- WHAT IS NEEDED -
Could you copy every line from the material below in which "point" appears?

- AVAILABLE DATA -
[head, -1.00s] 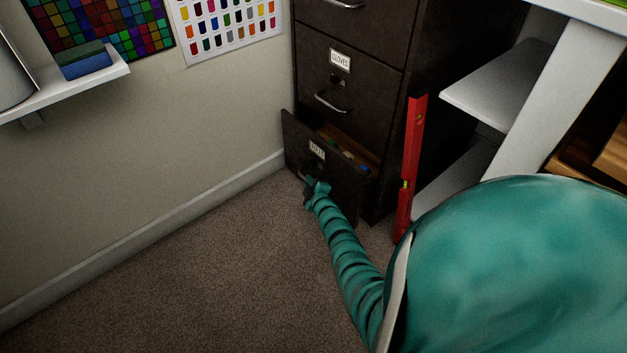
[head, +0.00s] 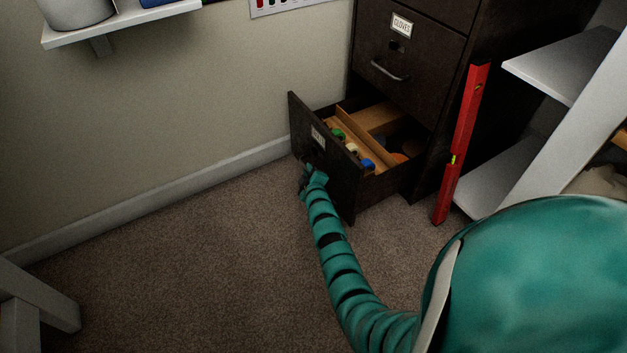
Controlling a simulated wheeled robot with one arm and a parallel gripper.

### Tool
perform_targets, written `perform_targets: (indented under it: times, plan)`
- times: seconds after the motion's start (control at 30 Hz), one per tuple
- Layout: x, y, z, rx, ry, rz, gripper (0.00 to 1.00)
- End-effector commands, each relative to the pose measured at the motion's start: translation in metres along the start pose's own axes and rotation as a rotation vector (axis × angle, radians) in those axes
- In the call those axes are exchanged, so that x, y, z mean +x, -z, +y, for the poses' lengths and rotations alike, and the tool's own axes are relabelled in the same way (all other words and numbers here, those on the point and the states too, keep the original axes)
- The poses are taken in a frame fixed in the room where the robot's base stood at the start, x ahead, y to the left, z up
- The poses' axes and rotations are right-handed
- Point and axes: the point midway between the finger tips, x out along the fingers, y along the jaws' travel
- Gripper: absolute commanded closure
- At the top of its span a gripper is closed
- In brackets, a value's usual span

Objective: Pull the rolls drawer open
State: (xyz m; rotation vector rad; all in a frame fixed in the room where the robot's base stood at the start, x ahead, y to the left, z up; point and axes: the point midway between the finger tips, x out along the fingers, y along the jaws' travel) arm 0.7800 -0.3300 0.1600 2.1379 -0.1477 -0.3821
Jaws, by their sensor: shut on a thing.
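The rolls drawer (head: 331,166) is the bottom drawer of a dark filing cabinet (head: 412,95). It stands well out from the cabinet, and its label (head: 318,137) is too small to read surely. Inside are wooden dividers (head: 364,138) and several coloured rolls or caps, green, white, blue and orange. My gripper (head: 306,183), in a teal sleeve, is at the drawer's front where the handle sits. It is shut on the handle, though the fingers and handle are mostly hidden and dark.
A red spirit level (head: 462,145) leans upright by the cabinet's right side. White shelves (head: 566,62) stand to the right. A wall shelf (head: 120,24) is at upper left, and a pale wooden leg (head: 38,300) at lower left. The carpet (head: 200,270) before the drawer is clear.

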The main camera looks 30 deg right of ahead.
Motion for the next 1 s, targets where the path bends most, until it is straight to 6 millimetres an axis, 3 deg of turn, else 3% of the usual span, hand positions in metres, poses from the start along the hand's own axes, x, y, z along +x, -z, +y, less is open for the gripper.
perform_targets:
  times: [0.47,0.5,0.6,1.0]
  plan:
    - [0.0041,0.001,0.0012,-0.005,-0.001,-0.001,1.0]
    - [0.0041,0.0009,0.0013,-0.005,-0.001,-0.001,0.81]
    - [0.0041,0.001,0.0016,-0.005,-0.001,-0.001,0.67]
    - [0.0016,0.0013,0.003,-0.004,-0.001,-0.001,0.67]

- COMPLETE RESPONSE -
- In the call those axes are exchanged, so that x, y, z mean +x, -z, +y, for the poses' lengths and rotations alike, and the tool's own axes are relabelled in the same way (all other words and numbers here, those on the point and the states too, keep the original axes)
- Point and axes: the point midway between the finger tips, x out along the fingers, y along the jaws' travel
State: (xyz m; rotation vector rad; all in a frame fixed in the room where the robot's base stood at the start, x ahead, y to the left, z up; point and axes: the point midway between the finger tips, x out along the fingers, y along the jaws' travel) arm 0.7800 -0.3300 0.1600 2.1379 -0.1477 -0.3821

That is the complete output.